My Lords, it is nice to follow the noble Baroness, Lady Noakes. Clearly, she and I were doing the same thing on Sunday afternoon; when everyone else was out enjoying the rain, we were sitting at our computers waiting for letters from the Minister. When I have finished speaking to Amendments 63 and 68, I am sure that, if he were to indicate the Government’s willingness in principle to accept them, the House would give him leave to give such an indication and save us from having to go through the whole group.
In respect of Amendments 45 and 46, respectively moved and tabled by the noble Baroness, Lady Noakes, it is clearly right that an arm’s-length regulator, which now also includes the Legal Services Board, should not have the same legal requirements to provide regulators’ information to the assistance centre, and nor should it be caught by the other requirements that apply to front- line regulators.
As we have heard, 160 professions were originally caught by this legislation; as late as the Minister’s letter to me of 18 June, it was still 160 professions.
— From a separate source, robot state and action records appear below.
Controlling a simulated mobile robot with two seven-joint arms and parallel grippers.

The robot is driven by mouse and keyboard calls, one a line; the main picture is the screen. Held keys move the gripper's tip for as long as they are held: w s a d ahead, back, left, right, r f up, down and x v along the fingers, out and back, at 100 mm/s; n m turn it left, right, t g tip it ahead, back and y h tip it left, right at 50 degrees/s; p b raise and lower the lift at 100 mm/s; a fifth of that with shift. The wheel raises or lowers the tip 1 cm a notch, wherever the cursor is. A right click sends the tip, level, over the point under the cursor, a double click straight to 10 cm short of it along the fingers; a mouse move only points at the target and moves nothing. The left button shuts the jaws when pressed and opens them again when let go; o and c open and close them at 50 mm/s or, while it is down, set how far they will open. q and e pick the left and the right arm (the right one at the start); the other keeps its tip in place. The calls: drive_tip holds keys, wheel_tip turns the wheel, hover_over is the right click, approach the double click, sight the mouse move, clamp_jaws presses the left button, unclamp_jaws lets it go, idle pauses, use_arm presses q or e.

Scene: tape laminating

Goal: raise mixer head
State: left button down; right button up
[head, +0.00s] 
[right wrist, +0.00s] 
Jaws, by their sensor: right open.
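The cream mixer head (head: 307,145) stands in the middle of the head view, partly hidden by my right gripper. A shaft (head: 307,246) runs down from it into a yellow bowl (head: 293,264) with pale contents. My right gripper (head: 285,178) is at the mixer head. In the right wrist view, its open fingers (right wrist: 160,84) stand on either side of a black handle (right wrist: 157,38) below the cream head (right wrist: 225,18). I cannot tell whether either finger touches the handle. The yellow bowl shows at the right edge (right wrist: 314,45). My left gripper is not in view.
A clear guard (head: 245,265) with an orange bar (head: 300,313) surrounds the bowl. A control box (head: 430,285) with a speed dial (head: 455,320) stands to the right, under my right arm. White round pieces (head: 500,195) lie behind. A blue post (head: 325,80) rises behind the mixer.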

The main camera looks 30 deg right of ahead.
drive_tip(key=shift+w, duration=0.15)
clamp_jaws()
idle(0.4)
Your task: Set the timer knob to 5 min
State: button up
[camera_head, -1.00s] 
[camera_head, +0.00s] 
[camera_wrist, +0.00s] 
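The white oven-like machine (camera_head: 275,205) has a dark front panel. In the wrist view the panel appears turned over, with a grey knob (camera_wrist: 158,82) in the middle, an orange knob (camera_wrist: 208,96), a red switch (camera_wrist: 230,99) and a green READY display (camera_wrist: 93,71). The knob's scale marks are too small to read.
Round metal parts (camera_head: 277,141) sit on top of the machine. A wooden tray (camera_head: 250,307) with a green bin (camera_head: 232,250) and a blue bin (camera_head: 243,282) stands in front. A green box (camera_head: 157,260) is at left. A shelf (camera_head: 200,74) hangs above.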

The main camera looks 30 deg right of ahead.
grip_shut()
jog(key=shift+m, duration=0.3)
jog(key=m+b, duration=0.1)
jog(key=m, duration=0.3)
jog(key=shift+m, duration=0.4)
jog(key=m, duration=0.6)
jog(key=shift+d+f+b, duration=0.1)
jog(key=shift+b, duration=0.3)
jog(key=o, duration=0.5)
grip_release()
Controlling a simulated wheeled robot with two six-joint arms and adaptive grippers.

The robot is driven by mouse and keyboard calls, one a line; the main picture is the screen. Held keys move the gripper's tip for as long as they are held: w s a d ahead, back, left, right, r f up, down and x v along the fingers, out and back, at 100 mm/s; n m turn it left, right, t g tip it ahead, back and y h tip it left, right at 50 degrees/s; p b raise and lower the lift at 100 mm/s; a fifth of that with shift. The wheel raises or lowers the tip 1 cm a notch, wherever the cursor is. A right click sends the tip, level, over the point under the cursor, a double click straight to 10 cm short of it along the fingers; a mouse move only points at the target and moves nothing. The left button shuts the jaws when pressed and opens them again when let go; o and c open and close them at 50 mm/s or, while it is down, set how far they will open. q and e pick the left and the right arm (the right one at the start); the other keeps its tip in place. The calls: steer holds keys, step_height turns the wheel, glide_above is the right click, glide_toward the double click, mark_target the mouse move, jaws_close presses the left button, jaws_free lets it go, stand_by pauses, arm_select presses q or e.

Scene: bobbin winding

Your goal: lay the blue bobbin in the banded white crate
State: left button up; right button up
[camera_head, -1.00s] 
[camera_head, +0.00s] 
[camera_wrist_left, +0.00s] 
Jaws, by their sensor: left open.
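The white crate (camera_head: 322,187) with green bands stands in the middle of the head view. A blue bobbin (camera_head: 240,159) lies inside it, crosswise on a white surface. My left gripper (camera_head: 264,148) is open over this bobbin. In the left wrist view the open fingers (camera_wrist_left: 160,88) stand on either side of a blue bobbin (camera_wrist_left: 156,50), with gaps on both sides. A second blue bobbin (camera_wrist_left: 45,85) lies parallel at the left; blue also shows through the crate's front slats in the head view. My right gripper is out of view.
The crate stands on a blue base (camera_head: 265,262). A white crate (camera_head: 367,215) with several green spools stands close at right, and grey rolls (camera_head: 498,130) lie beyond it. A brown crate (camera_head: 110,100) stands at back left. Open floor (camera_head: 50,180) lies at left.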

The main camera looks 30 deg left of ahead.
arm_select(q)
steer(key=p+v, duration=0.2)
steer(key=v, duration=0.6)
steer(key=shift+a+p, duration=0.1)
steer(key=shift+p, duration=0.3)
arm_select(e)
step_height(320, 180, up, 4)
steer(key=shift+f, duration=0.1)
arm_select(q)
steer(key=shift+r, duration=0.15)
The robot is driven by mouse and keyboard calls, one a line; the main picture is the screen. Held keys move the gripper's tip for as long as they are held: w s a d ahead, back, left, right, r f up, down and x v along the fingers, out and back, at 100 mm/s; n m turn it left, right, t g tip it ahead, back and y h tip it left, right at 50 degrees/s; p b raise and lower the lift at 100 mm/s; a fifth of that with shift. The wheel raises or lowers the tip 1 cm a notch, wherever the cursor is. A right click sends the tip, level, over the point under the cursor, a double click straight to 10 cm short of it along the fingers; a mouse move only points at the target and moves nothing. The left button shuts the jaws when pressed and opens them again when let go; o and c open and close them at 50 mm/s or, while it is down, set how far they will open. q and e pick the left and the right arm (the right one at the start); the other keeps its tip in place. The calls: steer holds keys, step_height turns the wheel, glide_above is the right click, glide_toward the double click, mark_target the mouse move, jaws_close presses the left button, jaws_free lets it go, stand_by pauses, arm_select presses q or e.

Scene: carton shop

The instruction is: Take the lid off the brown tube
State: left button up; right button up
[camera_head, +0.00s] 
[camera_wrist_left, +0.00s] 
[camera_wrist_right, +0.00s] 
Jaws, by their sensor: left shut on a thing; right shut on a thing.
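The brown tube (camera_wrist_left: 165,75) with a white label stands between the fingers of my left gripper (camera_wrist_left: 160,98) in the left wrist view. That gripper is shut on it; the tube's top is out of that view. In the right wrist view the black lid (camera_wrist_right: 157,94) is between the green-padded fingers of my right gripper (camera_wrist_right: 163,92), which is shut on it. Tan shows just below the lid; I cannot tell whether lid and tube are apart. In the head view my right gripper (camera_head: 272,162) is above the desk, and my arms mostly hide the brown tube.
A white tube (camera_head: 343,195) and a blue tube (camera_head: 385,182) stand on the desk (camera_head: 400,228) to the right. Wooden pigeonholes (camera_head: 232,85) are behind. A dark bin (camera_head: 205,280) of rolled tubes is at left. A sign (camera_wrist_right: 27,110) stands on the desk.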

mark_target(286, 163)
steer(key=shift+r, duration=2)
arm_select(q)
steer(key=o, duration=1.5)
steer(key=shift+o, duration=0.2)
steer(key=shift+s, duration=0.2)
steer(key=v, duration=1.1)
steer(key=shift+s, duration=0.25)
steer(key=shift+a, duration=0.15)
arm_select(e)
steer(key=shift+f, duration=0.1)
The first time round, of course, it was the 57 varieties in the letter to the noble Baronesses, Lady Noakes and Lady Garden, on 24 May. As the noble Baroness, Lady Noakes, said, even the new list is “indicative”, although we were not told that the first list was indicative. I received the Minister’s letter at 2.16 pm on Sunday afternoon with some amusement because, as the noble Baroness said, we now have 60 regulators and about 200 professions. As I think she indicated, you really could not make it up.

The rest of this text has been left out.